How To Host a Static Website on S3 Using a Second Level Domain

, Wellesley, MA

Last week, Amazon added support for using second level domains for static websites hosted on S3. The instructions in Amazon’s blog post misled me, and it sounds like Dave Winer was similarly confused. To clarify, their instructions describe how to redirect a second level domain to any other domain. What I actually want, and what the new feature also enables is serving my website content directly from my second level domain. Here are the steps to do that instead:

  1. Create an S3 bucket for your second level domain, e.g., matthewlmcclure.com.

  2. Enable website hosting, and enter an index document name, e.g., index.html.

  3. Add a bucket policy. Copy, paste, and edit the sample policy, replacing example-bucket with the name of your second level domain bucket.

  4. Upload your website content to your second level domain bucket.
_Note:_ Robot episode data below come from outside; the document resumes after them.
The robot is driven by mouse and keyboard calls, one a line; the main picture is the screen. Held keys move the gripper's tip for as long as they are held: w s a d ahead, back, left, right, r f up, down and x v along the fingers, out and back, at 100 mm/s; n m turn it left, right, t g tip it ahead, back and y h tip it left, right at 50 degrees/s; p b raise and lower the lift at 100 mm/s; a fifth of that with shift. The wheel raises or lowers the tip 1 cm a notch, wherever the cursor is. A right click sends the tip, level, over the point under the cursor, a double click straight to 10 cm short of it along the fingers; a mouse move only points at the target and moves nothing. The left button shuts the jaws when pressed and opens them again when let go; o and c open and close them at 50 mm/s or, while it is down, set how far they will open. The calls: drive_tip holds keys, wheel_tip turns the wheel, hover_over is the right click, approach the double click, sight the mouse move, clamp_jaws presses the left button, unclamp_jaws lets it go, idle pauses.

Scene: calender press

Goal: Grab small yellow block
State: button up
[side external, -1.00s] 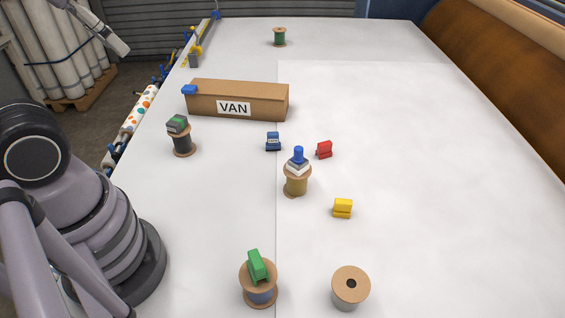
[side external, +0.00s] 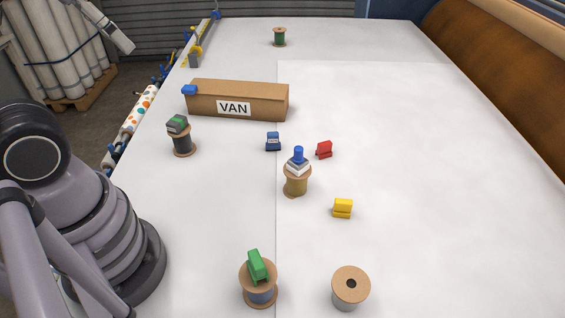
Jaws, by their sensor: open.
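The small yellow block (side external: 343,208) lies on the white table in the side external view, right of centre. It stands apart from everything else, with bare surface around it.
A tan spool (side external: 296,184) with stacked pieces stands left of the yellow block. Front spools (side external: 350,290) (side external: 258,296) stand nearby. A VAN box (side external: 262,103) stands behind. The right side is clear.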

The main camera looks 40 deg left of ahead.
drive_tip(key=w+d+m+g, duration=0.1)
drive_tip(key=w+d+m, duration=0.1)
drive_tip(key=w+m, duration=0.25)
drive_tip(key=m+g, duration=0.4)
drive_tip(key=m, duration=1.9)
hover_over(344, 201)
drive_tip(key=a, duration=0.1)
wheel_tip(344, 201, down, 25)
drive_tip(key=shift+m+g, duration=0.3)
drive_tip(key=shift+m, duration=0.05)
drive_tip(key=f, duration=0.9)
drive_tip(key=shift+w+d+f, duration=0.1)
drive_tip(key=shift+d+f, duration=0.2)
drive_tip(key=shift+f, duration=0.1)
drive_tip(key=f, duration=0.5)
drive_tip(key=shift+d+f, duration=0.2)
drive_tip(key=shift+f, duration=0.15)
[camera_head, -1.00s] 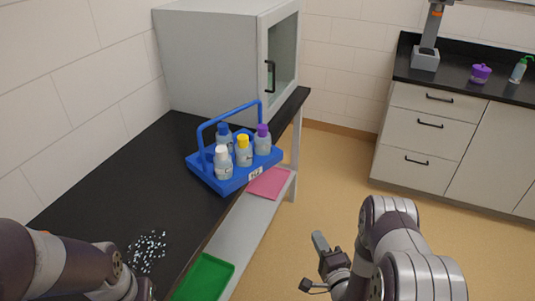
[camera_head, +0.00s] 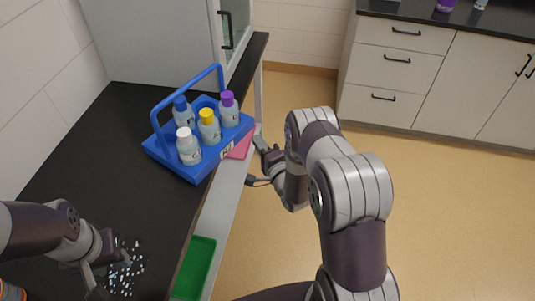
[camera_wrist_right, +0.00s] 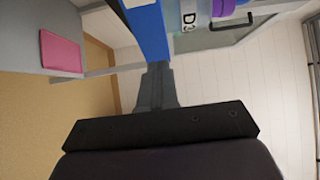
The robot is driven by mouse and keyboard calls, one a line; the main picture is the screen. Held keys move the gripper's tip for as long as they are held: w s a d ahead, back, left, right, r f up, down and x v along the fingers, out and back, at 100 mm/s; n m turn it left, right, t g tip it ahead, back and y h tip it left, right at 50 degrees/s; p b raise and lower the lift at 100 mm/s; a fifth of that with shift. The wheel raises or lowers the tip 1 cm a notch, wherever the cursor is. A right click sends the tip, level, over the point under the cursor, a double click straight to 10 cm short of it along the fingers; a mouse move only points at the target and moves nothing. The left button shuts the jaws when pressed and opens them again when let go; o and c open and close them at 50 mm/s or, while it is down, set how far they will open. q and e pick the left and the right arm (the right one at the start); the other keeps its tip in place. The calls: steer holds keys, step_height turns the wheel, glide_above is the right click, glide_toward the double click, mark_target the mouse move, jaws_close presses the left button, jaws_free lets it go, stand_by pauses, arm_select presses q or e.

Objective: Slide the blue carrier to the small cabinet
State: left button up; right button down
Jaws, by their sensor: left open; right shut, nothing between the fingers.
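The blue carrier (camera_head: 207,165), with a raised handle, stands upright on the black bench top, its right edge near the bench's front edge. It holds several bottles with white, yellow, blue and purple caps. The small grey cabinet (camera_head: 150,45) with a glass door stands behind it, a strip of bench between them. My right gripper (camera_head: 261,145) is shut and empty, just right of the carrier. In the right wrist view its fingers (camera_wrist_right: 157,88) point at the blue carrier side (camera_wrist_right: 148,28); I cannot tell whether they touch. My left gripper (camera_head: 110,272) is open and empty, low over the bench.
Small pale bits (camera_head: 125,280) lie scattered on the bench beside my left gripper. A drawer unit (camera_head: 385,75) stands across a clear floor. The bench left of the carrier is bare.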

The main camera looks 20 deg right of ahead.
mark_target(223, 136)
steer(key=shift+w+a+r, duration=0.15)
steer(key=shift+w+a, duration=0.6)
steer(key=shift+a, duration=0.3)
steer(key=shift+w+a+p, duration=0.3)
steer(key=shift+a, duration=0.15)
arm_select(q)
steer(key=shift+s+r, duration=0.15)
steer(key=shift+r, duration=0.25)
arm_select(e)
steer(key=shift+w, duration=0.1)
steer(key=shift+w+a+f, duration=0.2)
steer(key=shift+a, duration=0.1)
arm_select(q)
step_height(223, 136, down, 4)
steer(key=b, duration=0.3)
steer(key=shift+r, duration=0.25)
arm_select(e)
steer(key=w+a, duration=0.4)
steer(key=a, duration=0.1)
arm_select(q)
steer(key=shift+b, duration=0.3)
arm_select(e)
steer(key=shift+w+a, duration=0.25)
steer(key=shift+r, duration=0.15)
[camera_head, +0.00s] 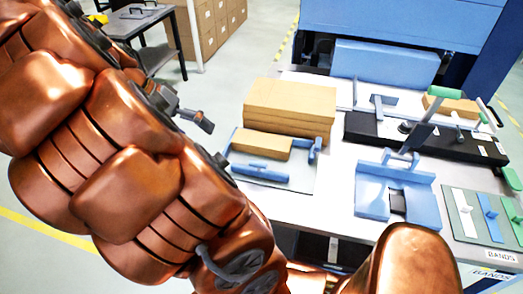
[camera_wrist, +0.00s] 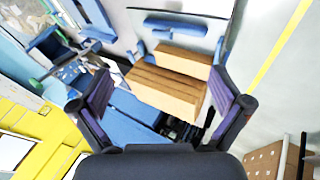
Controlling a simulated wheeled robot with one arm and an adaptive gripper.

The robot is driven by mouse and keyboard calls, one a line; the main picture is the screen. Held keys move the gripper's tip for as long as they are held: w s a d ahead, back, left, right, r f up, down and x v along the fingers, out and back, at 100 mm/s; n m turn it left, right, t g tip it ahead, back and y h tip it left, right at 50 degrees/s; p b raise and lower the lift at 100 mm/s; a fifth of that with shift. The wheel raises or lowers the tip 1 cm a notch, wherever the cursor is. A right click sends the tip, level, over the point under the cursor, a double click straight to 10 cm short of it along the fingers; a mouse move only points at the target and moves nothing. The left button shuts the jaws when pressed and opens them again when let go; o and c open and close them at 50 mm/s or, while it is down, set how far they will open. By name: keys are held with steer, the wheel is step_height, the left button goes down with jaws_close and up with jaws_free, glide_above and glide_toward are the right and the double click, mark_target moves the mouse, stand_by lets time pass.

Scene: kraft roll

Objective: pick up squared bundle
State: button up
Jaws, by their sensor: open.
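A brown kraft block (camera_head: 262,143) lies in a blue-walled fixture on the left of the worktable, and could be the squared bundle. It shows in the wrist view (camera_wrist: 183,61), just beyond a larger layered brown stack (camera_wrist: 163,93). That stack (camera_head: 290,107) stands behind the fixture in the head view. The head view does not clearly show the gripper.
The white worktable (camera_head: 335,185) also carries a blue slotted block (camera_head: 398,192), a black device with a green handle (camera_head: 425,135) and a small tool mat (camera_head: 480,215). A large blue machine (camera_head: 410,30) stands behind. Cardboard boxes (camera_head: 215,25) are at the back left.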

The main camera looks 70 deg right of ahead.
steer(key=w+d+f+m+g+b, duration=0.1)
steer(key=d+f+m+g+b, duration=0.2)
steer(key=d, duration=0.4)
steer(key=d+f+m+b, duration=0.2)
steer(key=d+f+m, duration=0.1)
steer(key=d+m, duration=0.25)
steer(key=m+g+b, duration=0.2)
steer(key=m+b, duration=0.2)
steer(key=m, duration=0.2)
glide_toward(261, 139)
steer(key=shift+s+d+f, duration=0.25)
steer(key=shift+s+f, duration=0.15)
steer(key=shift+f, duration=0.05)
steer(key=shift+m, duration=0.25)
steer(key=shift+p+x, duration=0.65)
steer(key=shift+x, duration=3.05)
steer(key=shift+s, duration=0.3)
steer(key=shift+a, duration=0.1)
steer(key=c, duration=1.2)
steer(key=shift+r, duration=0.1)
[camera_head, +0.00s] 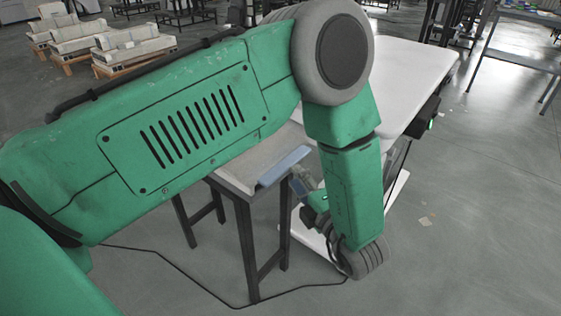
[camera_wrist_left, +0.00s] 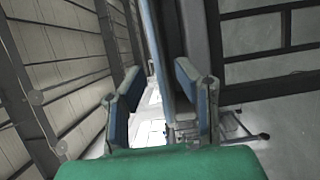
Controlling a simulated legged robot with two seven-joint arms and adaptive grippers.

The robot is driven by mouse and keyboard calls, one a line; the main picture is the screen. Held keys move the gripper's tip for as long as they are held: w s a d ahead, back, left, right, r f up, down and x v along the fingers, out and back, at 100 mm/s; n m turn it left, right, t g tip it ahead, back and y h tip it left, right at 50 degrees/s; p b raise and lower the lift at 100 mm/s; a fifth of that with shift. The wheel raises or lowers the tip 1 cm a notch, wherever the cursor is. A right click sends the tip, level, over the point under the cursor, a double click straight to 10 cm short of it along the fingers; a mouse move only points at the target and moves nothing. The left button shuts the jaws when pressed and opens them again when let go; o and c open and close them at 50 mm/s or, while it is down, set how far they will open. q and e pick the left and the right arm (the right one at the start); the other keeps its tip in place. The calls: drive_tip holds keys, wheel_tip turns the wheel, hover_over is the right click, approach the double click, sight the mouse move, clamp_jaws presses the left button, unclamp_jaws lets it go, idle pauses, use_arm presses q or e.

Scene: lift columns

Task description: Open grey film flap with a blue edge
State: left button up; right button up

  5. Create an A “Alias” DNS record in Route 53. Name it the same as your second level domain name, e.g. matthewlmcclure.com, and select the S3 website endpoint corresponding to your second level domain from the menu that appears when you click the Alias Target field. This is the key step that enables the new feature. A “Alias” records appear as though they are normal A records to resolvers, and Route 53 directs requests to your S3 bucket.

A Alias

  1. If you previously hosted the same content on a subdomain, e.g., static.matthewlmcclure.com, redirect requests for the subdomain to your second level domain. In the bucket properties for your subdomain, select Redirect All Requests to Another Host Name and enter your second level domain in the Redirect All Requests To field.

S3 Redirect

The instructions in Amazon’s S3 developer guide should produce the same results, but the steps in Amazon’s blog post would do the opposite.